◆ EXCERPTED RECORDS
* begin *

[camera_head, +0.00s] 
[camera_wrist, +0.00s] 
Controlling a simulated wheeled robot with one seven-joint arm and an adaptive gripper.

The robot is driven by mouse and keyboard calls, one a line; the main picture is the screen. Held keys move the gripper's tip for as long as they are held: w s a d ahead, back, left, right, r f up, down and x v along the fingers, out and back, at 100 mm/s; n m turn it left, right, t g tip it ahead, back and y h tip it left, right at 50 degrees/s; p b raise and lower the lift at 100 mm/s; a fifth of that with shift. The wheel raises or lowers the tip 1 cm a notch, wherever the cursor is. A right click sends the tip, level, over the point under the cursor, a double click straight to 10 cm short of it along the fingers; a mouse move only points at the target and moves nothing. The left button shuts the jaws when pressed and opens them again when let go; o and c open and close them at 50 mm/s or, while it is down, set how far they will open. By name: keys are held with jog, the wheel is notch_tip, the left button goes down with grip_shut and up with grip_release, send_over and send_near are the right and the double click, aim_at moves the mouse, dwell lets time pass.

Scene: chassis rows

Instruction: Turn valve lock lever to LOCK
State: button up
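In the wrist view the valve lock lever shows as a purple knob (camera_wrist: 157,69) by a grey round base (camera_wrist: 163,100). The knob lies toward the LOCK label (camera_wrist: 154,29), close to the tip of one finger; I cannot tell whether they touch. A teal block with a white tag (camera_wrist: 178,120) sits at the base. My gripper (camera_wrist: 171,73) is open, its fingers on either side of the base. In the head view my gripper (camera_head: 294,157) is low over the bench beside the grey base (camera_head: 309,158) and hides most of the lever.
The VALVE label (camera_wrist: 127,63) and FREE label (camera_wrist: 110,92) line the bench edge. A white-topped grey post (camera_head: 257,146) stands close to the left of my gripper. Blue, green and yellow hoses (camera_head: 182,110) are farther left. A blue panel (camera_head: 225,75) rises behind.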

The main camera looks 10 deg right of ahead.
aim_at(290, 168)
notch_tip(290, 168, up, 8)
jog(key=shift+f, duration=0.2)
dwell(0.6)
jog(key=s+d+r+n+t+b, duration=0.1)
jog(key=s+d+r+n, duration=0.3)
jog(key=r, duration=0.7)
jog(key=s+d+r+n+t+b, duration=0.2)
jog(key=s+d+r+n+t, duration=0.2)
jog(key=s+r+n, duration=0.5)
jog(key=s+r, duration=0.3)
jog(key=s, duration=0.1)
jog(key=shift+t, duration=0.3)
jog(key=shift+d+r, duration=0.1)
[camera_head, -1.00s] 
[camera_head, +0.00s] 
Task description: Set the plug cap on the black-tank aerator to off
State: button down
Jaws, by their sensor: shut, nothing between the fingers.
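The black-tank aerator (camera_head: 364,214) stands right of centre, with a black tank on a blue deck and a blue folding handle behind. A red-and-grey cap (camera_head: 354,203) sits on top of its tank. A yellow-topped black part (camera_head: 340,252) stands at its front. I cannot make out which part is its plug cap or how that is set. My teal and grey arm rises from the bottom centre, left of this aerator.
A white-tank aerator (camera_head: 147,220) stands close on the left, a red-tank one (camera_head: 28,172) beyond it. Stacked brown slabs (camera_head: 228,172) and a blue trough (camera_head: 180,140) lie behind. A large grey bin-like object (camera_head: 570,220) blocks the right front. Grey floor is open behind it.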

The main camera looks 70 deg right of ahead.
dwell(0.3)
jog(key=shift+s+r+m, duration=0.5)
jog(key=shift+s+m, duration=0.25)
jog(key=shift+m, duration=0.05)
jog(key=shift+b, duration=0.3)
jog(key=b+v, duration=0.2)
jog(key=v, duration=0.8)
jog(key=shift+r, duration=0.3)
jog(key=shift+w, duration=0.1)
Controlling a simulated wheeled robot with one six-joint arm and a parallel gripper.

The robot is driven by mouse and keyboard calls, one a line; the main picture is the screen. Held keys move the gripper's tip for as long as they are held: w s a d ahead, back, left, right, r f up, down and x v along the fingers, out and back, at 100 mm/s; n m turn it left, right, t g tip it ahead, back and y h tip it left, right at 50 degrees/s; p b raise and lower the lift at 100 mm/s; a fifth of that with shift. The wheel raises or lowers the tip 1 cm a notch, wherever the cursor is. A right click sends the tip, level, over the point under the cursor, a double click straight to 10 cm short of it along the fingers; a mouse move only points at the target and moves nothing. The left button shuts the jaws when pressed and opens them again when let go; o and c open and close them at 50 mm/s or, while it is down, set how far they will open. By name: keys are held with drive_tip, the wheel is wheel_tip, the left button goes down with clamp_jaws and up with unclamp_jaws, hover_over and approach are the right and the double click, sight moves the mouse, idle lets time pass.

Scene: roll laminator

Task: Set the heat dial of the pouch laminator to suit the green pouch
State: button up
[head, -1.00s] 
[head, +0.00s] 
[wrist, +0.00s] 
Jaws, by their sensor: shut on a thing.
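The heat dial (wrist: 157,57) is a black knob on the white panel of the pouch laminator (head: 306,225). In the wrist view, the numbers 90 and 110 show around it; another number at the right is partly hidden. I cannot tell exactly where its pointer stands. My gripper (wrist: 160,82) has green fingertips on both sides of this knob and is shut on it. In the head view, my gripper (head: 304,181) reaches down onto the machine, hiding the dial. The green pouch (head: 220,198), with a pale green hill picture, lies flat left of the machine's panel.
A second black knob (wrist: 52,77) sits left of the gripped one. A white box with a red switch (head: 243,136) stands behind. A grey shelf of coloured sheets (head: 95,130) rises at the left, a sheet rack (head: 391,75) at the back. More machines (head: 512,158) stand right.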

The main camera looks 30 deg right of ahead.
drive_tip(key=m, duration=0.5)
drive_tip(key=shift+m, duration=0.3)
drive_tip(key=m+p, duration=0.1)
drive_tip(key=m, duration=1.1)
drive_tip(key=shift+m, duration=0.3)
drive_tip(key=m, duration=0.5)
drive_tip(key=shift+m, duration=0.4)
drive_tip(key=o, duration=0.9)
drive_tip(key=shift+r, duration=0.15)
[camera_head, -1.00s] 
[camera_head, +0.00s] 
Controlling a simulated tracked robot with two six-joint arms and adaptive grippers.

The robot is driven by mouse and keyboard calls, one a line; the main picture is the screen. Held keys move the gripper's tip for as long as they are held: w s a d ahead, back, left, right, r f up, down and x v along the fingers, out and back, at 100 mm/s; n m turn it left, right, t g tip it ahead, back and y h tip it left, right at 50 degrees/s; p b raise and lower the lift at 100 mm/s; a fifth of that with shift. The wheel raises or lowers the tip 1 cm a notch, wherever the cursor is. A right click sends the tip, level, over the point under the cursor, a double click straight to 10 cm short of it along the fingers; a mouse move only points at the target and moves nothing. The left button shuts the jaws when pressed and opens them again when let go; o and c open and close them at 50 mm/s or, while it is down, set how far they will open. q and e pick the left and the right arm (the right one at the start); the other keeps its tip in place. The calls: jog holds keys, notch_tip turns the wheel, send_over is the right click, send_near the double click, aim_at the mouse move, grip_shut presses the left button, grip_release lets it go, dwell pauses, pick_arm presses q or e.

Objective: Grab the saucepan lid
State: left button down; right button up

* end *

◆ YOUR OBJECTIVE
From the listing above, pick out each line where the word "Scene" appears.

◆ OUTPUT BELOW
Scene: chassis rows
Scene: roll laminator

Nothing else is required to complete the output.